I am not inspired by Music
I paint music … I don’t paint “inspired” by music
When an artist paints a still life no one ever says that it is “inspired” by a still life; they say it is “of” a still life.
I paint music but my work is continually described by others as “inspired” by music. I do not see it this way. I am literally painting music as I “see” it.
Music for me is an entity in itself. It is an object that travels through time. Art is an object that is static in time. My job is translating the object of Music into the object of Art.
I am aware that this concept is strange to many people and may puzzle some. I do not paint Music as it travels through time note by note. My process is an editing of what I hear and then capturing the essence of the Music to show it in Art.
Still life is a good way for me to explain this: Cezanne’s still life paintings of apples are about so much more than simply trying to replicate the apples before him on the table. He uses the objects as vehicle to say something about how we look, how we see and capture form in paint. The apples become about the paint, the canvas, the brushstrokes.
I am using the object of Music as a vehicle to show in Art how our senses can intertwine; that Music has colour and form that we can see as well as hear.
My work is “of” Music but it is not Music itself just as Cezanne’s work is “of” apples but is not the apples themselves. You cannot taste the apples in Cezanne’s paintings. You cannot hear Beethoven’s 9th symphony when you look at my painting. You can see that Cezanne was representing apples in his paintings and you can see (hear), that I am representing Beethoven 9th symphony in my painting.

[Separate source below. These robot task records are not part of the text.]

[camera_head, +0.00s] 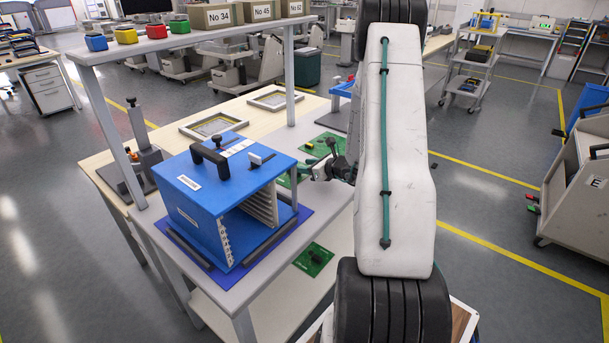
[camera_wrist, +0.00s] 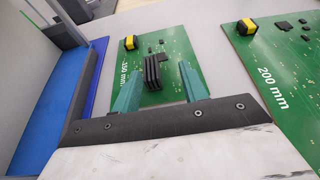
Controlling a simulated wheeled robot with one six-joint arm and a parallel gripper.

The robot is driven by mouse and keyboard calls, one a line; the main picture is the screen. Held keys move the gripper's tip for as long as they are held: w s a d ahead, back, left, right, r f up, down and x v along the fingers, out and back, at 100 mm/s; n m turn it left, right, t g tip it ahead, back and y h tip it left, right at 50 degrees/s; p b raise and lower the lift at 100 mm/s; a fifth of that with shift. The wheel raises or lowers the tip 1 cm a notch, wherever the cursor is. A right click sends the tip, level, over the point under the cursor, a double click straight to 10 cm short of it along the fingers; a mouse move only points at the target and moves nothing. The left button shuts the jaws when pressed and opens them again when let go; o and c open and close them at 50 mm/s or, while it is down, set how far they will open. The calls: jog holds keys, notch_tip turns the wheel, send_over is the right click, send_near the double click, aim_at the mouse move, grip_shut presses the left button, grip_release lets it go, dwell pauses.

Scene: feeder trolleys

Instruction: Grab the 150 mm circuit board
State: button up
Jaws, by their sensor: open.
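The 150 mm circuit board (camera_wrist: 178,48) is green, with white lettering, a black finned block and a yellow-and-black part. It lies flat on the grey table top. In the wrist view my gripper (camera_wrist: 162,68) has its two teal fingers apart, one on each side of the finned block as seen from here. I cannot tell the height of the fingertips above the board. In the head view my gripper (camera_head: 308,170) is beside the blue rack, over a green board (camera_head: 288,181) that is mostly hidden.
A larger board marked 200 mm (camera_wrist: 275,75) lies to the right in the wrist view. The blue rack (camera_head: 192,197) with a black handle stands close to the left of my gripper. Another green board (camera_head: 313,261) lies nearer the front. A shelf (camera_head: 190,37) spans above the table.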

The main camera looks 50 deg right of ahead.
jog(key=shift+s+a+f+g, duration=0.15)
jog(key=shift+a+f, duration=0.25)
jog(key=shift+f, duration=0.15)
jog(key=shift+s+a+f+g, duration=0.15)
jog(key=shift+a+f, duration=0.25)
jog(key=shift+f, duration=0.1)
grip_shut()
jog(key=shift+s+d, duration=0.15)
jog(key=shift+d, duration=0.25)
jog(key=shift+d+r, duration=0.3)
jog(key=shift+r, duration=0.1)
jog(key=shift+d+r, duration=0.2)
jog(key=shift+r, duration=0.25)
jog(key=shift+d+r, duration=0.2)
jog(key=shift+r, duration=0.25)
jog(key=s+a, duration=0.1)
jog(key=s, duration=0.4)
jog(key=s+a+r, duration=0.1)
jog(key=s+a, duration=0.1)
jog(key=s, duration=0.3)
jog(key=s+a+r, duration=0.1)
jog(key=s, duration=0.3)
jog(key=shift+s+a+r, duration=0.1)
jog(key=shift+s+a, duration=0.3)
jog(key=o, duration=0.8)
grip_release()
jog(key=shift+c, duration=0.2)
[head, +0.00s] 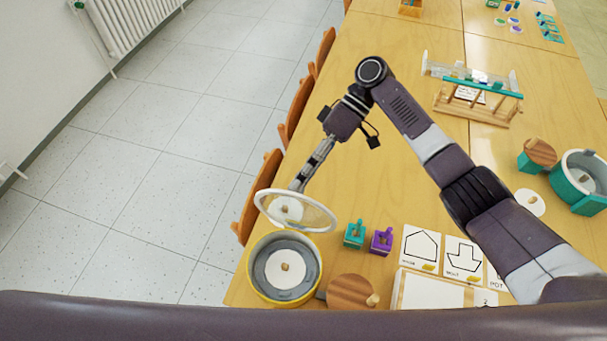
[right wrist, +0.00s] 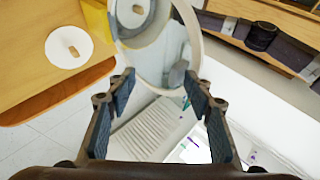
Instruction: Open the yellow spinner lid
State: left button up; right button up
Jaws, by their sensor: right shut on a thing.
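The yellow spinner (head: 252,284) stands at the table's front left edge in the head view. Its grey drum is uncovered and holds a white disc (head: 292,285) with a small wooden knob. Its clear, pale-rimmed lid (head: 325,222) is raised and tilted over the far side of the drum. My right gripper (head: 298,186) reaches down from behind and is shut on the lid. In the right wrist view, part of the clear lid (right wrist: 191,22) shows beyond the fingers of my right gripper (right wrist: 161,92); the exact contact is hard to see. My left gripper is not in view.
Teal and purple small blocks (head: 381,242), a round wooden piece (head: 351,292) and picture cards (head: 421,246) lie right of the spinner. A teal spinner (head: 586,203) stands farther right. Chairs (head: 258,200) line the table's left edge. Bare tabletop lies beyond the blocks.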

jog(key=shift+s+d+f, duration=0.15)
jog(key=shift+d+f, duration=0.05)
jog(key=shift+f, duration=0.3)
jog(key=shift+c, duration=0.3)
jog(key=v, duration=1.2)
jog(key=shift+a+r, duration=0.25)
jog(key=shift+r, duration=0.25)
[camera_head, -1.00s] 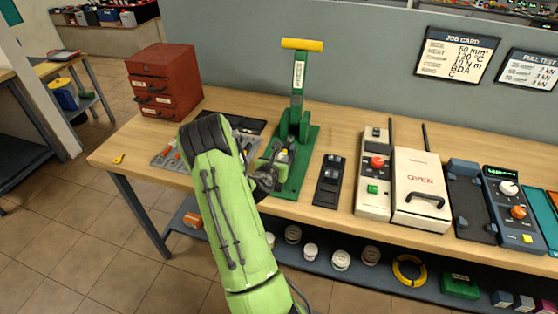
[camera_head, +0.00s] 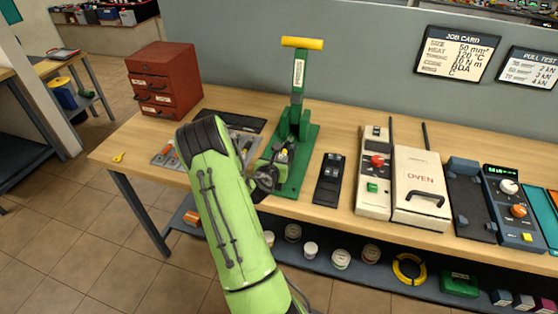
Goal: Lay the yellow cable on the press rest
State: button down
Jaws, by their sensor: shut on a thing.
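The green press (camera_head: 299,92) stands upright on the bench, with a yellow bar handle on top and a green base plate (camera_head: 296,180). My gripper (camera_head: 279,161) is low at the front left of the press, partly hidden by my green arm. It is shut on something small; a yellow bit (camera_head: 284,152) shows at its fingers, which looks like the yellow cable. Most of the cable and the press rest are hidden or too small to make out. I cannot tell whether the cable touches the rest.
A red drawer cabinet (camera_head: 164,81) stands at the back left, with a tool tray (camera_head: 160,161) in front. A dark block strip (camera_head: 329,180) and the cream oven (camera_head: 419,185) are right of the press. A yellow coil (camera_head: 409,269) lies on the lower shelf.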

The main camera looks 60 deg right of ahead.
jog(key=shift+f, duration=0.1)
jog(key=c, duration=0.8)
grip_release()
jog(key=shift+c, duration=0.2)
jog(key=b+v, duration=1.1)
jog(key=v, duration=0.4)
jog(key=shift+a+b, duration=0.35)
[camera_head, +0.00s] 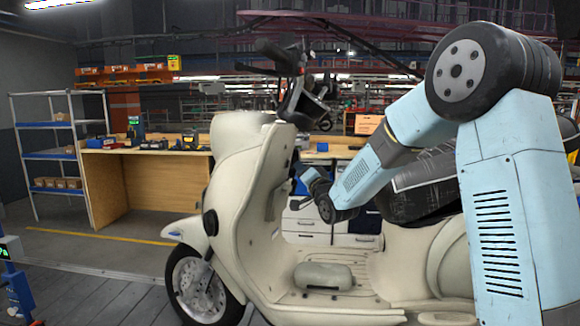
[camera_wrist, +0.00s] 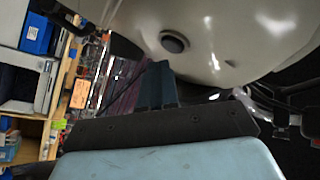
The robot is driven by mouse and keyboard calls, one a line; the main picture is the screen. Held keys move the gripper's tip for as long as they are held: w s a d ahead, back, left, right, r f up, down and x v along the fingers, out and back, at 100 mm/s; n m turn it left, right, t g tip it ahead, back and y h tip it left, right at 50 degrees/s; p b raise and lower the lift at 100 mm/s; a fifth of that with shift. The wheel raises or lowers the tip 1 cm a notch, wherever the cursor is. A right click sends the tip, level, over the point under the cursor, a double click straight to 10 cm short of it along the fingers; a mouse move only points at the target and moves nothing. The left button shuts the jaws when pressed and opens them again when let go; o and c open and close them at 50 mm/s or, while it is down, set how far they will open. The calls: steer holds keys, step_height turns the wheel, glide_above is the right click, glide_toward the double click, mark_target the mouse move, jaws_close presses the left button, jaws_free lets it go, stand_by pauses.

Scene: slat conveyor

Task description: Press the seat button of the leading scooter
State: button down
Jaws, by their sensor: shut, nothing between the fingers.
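A cream scooter (camera_head: 250,200) stands side-on in the head view, its front wheel to the left. Its dark seat (camera_head: 415,192) is partly hidden behind my arm. I cannot make out a seat button there. In the wrist view, a dark round button-like part (camera_wrist: 174,43) sits on a cream body panel (camera_wrist: 235,30); I cannot tell whether it is the seat button. My gripper (camera_wrist: 158,72) is shut and empty, its fingertips just below that round part in the picture; contact cannot be told. In the head view, my wrist is between leg shield and seat, the fingertips unclear.
A grey block (camera_head: 323,276) lies on the scooter's footboard. The handlebar (camera_head: 290,75) rises left of my arm. A wooden workbench (camera_head: 150,170) and a shelf rack (camera_head: 55,155) stand behind at left.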

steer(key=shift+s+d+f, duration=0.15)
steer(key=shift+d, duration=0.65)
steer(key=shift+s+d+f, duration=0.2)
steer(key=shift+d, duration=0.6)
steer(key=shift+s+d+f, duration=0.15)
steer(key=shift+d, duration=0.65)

My art should remind you of the essence of the Music that I paint. Music is not my inspiration, it is the actual object of my work. In the hierarchy of subject of Music and object of painting, my subject dictates what happens in the painting. This is why my work changes depending on the Music I am painting: Stravinsky should not look like Bach; Messiaen should never look like Brahms.
If my work was “inspired” by Music then my art, my paintings would take precedence over the Music. Instead my Art is dictated to by the Music I am painting. If I think that a dab of pink would look good in the painting but the Music doesn’t have any pink in it then I cannot add pink. I am a musician even when I wield a paintbrush instead of my double bass bow.